Ton départ laisse un grand trou dans le cœur de toute une génération, de toute une nation. L’humain est parti mais la légende demeure. L’empreinte que tu as eu sur nous perdurera à jamais. Tu resteras notre étoile filante, notre grand frère collectif qui flâne maintenant avec le vent au pays des sapins géants.
Ton amour de la musique, de la langue québécoise sous toutes ses couleurs, de la culture francophone sous tous ses revers, ton amour de l’autre, ta générosité, ton honnêteté et ta profonde humanité demeureront ton legs le plus puissant. Puisse-t-il résonner encore longtemps dans cette trame de vivre-ensemble que tu as su tisser.

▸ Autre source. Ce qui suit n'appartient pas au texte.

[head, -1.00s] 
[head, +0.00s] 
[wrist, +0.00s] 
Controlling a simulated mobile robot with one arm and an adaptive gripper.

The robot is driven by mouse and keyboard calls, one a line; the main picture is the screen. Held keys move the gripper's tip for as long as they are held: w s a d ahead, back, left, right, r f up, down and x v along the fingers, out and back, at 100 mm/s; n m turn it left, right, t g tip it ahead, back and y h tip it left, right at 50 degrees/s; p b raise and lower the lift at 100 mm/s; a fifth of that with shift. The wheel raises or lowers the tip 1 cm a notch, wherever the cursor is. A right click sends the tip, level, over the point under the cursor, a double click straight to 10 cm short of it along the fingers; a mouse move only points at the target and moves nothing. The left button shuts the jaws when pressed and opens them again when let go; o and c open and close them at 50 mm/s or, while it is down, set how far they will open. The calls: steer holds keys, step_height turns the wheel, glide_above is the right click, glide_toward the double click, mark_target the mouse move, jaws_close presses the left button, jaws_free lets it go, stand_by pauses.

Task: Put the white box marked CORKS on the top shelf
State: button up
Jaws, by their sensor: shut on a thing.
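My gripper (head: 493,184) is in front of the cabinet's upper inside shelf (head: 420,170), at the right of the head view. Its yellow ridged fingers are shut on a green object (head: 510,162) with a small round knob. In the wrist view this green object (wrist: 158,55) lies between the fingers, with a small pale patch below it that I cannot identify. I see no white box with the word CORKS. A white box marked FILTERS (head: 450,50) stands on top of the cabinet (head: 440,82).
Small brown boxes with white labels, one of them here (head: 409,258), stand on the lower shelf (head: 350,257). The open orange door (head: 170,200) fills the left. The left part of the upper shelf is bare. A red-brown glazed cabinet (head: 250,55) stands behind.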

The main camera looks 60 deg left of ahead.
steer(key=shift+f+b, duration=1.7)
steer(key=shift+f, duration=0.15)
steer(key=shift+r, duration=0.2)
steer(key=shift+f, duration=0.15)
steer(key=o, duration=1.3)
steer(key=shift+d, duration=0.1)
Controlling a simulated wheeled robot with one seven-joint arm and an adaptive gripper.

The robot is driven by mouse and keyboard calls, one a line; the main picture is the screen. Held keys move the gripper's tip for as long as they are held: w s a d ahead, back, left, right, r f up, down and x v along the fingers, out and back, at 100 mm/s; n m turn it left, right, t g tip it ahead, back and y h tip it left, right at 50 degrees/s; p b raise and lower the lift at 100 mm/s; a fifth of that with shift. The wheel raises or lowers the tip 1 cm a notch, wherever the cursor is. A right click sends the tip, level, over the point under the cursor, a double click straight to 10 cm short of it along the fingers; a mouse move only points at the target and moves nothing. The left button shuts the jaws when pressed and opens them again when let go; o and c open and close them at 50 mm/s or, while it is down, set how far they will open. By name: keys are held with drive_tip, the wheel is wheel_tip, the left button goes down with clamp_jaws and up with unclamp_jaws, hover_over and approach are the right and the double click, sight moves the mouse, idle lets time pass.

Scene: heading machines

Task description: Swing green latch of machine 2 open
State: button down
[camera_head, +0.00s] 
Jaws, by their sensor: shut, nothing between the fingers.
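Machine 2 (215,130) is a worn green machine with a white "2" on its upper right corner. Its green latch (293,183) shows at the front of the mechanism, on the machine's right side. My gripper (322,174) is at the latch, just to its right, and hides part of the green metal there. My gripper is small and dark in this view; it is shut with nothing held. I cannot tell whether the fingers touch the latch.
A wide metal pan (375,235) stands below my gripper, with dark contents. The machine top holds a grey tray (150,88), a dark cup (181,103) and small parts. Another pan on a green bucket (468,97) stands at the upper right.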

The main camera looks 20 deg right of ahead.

Cultiver la présence dans l’absence
Il y avait la plume de J-F
il y avait le son des Cowboys
mais il y avait la voix de Karl
Et en cette fin d’année particulière
après 20 ans à l’avoir dans les oreilles
[ véritable bande-sonore de mes éclats de vie ]
c’est de elle, dont je devrai faire le deuil
cette voix percutante et unique
Il nous faudra, comme le disait Serge Bouchard... « apprendre à cultiver la présence dans l’absence. »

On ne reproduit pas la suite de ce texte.